DIRECTION: Every line in the listing below from the one with "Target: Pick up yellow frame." through the one with "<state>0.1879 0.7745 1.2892" is to be reproduced exactly, both ends included; leave out the rest.
=== GIVEN RECORDS ===
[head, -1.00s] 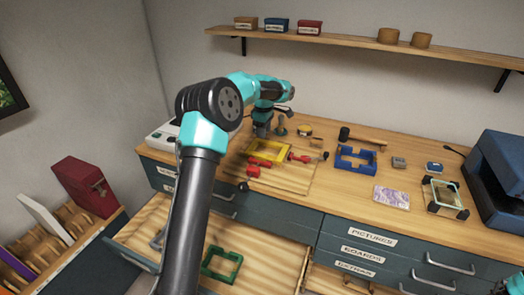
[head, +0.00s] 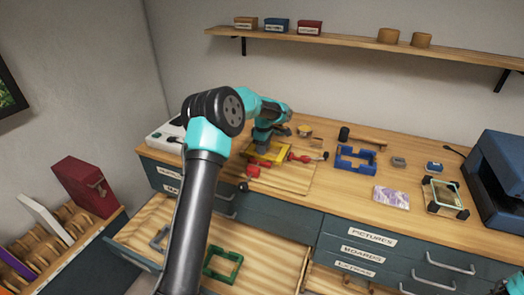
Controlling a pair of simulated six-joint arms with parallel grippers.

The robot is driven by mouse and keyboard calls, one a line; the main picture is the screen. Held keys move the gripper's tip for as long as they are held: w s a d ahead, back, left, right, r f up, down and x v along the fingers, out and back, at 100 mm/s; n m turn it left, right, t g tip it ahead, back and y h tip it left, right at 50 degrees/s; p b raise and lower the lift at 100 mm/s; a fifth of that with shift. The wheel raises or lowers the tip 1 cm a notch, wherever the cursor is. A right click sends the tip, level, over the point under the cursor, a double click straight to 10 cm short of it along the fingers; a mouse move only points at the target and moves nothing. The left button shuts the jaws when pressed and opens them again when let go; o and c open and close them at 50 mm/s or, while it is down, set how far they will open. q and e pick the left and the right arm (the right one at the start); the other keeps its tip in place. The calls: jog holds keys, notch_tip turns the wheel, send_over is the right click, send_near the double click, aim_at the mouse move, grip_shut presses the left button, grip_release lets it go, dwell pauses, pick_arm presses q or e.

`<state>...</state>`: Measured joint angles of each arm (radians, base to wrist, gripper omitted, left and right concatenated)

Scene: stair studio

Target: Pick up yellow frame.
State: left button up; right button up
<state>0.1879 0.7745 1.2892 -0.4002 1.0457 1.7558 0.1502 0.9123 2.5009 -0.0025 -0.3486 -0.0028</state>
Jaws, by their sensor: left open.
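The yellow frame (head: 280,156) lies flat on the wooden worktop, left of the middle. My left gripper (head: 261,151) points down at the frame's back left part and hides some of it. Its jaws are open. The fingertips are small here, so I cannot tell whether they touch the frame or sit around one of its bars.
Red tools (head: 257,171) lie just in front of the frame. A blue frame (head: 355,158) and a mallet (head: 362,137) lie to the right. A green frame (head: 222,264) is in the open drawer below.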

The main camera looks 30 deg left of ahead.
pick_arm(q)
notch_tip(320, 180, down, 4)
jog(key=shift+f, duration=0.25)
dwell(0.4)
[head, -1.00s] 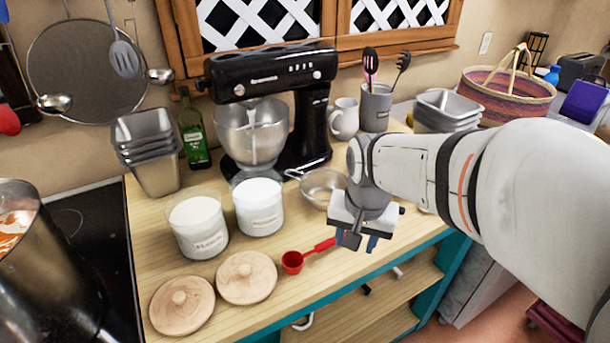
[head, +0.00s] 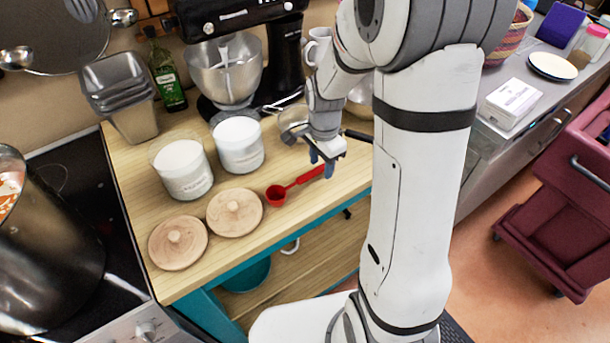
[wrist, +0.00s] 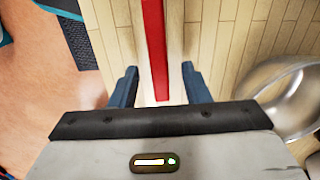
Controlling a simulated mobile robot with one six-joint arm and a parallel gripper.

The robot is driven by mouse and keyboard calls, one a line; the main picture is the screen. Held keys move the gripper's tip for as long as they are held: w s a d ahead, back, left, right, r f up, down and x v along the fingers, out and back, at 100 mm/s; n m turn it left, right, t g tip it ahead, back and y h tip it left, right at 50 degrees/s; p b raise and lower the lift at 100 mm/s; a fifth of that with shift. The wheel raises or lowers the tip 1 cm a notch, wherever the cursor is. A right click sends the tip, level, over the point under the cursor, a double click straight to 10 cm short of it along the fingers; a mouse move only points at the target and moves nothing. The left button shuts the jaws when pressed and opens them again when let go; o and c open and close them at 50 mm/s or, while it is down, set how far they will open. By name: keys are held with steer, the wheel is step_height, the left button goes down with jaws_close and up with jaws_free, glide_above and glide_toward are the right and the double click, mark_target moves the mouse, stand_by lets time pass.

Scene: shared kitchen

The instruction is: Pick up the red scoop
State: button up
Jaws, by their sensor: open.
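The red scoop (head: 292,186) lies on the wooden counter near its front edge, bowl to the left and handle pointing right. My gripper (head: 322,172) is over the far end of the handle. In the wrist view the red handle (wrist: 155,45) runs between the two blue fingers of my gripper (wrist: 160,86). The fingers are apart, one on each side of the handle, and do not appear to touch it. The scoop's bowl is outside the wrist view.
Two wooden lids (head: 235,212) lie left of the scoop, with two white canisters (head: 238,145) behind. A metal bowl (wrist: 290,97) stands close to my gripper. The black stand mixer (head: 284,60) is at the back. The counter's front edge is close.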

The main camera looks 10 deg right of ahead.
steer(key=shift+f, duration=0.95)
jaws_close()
===
=== GIVEN RECORDS ===
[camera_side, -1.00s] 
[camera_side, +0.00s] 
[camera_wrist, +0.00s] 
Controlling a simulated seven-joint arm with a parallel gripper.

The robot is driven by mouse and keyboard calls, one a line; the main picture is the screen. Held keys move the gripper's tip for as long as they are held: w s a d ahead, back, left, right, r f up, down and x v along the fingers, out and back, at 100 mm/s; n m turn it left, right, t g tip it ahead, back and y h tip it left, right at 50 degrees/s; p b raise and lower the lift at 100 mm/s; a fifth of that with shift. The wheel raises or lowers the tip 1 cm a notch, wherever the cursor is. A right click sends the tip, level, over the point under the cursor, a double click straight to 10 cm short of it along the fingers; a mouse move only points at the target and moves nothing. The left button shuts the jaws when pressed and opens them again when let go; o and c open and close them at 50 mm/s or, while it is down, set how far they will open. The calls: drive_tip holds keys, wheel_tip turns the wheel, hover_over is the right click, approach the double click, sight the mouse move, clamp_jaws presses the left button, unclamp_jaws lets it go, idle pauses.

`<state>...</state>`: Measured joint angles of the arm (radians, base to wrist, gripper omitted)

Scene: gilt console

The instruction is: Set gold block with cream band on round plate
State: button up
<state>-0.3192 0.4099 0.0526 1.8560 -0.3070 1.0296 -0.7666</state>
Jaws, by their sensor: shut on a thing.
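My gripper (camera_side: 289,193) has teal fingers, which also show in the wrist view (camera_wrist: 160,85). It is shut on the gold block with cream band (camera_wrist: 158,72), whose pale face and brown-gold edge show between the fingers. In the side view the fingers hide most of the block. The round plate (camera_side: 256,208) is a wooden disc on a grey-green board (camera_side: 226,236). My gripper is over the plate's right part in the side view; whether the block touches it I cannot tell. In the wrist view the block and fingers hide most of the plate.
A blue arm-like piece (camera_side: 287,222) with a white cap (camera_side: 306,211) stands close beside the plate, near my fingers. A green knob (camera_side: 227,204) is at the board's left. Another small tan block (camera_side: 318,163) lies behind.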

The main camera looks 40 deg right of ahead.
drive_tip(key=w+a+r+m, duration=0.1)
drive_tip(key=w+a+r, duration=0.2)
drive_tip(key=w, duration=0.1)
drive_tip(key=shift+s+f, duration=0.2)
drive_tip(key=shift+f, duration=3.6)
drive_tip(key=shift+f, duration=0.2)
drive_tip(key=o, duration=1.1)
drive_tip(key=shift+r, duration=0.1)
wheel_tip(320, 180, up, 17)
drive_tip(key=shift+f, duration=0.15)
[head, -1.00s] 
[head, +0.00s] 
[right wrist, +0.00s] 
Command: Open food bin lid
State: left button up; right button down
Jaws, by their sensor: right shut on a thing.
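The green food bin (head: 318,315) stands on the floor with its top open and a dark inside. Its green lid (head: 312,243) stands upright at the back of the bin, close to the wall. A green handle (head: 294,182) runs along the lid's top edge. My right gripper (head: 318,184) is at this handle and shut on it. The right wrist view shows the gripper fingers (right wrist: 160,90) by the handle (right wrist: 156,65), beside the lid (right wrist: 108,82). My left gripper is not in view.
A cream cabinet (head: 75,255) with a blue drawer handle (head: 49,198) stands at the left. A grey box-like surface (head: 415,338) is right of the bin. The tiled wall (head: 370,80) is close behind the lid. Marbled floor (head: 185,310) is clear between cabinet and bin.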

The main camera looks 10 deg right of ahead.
===
SOLUTION FOR THIS EXERCISE:
Target: Pick up yellow frame.
State: left button up; right button up
<state>0.1879 0.7745 1.2892 -0.4002 1.0457 1.7558 0.1502 0.9123 2.5009 -0.0025 -0.3486 -0.0028</state>

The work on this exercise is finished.